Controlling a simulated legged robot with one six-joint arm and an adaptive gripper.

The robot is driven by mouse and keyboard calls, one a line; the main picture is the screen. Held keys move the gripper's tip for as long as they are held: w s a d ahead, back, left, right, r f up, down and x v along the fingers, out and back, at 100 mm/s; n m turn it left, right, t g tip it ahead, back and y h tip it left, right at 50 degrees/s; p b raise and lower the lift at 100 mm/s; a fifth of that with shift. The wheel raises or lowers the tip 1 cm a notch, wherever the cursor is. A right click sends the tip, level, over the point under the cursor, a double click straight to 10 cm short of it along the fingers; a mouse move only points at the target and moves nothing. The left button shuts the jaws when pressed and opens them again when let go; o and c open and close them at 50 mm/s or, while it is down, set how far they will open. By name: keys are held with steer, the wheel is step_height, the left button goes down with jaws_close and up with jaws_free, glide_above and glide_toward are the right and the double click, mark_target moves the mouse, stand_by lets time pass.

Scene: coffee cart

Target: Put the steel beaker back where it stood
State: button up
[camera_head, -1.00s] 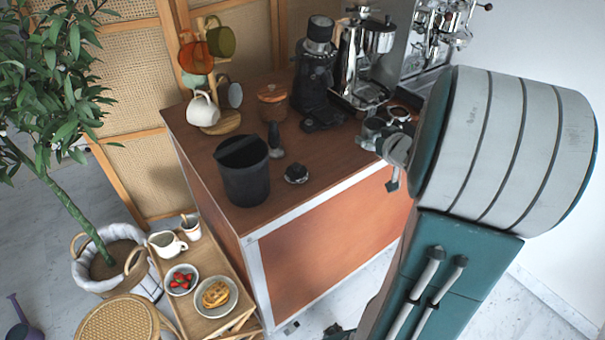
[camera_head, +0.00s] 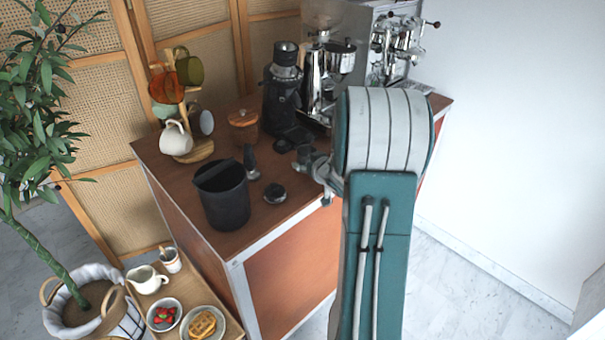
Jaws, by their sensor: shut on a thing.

· · · · ·

- [Do this]:
No pictures belong in the copy; quote exactly the lines from the line containing "Scene: coffee cart" through the final line of the material, both ends included.

- [Worked solution]:
Scene: coffee cart

Target: Put the steel beaker back where it stood
State: button up
[camera_head, -1.00s] 
[camera_head, +0.00s] 
Jaws, by their sensor: shut on a thing.

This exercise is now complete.